Low-Range Tracking Radio Altimeter with a Phase-Locked Loop

Abstract

Introduction. The article proposes a new principle for designing a low-range tracking radio altimeter based on a phase-locked loop (PLL) for frequency-modulated continuous-wave radar (FMCW) systems.Aim. To develop a model of a low-range tracking radio altimeter, which uses a PLL to estimate the height, as well as to verify its performance via computer simulation.Materials and methods. To solve the problem, we develop a mathematical model of the tracking radio altimeter with an estimator that uses the principles of PLL to generate a reference signal.Results.
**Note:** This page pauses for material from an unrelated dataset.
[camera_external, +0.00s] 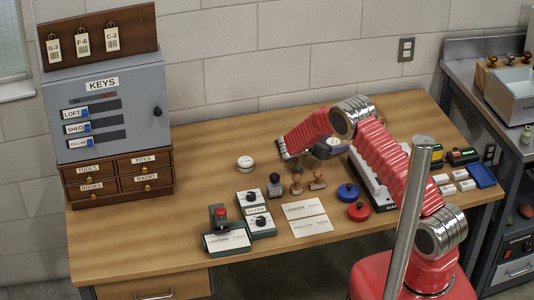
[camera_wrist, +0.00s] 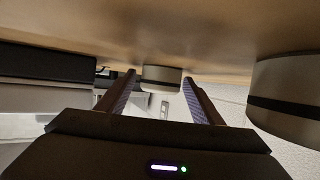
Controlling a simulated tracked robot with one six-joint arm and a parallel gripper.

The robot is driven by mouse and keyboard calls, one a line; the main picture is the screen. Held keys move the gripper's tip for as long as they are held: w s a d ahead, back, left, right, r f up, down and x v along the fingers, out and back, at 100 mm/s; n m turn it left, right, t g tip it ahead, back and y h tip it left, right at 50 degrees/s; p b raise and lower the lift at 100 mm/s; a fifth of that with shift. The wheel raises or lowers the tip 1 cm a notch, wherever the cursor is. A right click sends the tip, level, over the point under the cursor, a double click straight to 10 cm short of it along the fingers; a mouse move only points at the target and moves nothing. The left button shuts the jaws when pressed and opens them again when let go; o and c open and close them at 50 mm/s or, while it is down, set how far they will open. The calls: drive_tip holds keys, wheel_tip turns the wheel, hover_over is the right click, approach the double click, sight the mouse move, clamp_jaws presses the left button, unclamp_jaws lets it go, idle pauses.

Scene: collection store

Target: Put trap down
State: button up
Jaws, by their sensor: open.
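No object is readably labelled as the trap. A small round white tub (camera_external: 245,163) with dark lettering stands on the desk, left of my gripper (camera_external: 283,152). Another round pale and dark-blue object (camera_external: 326,150) is partly hidden behind my arm. The wrist view is upside down, with the desk at the top. It shows a pale round tub with a dark band (camera_wrist: 162,78) beyond and between my two spread fingers (camera_wrist: 158,82). A larger similar tub (camera_wrist: 292,95) is close at the right. My gripper is open, low over the desk, and nothing is visibly held.
Stamps (camera_external: 296,184), blue (camera_external: 347,192) and red (camera_external: 358,212) pads, and paper cards (camera_external: 307,209) lie in front. A white rack (camera_external: 374,165) stands right, partly behind my arm. A key cabinet (camera_external: 104,108) stands left. Bare desk (camera_external: 195,185) lies between cabinet and tub.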

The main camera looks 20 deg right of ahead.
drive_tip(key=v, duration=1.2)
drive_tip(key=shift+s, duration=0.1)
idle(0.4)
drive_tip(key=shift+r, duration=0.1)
Computer simulation of a radio altimeter with the PLL circuit to measure the height above a rough surface proves the altitude estimate to be efficient. When operating over a perfectly flat surface, the altimeter provides an efficient altitude estimate for a signal-to-noise ratio greater than 10 dB. When operating over a rough surface under the selected scenario parameters, and the signal-to-noise ratio of 20 dB, the resulting height estimate provides a bias, with its standard deviation growing with increasing the surface roughness. When the standard deviation of the surface roughness is twice the transmission wavelength, the bias and standard deviation of the estimate equal 1 m and 5 m, respectively, under the altimeter height of 150 m. The conducted simulation revealed that the quality of the altimeter performance is subject to abnormal errors, which are caused by deep fading of the received signal due to the signal reflecting from a rough surface.Conclusion. The altimeter under study can be used for estimating the altitude of aircraft flights. Further research will investigate the effect of various factors on the performance quality of the radio altimeter, its circuit implementation and full-scale tests.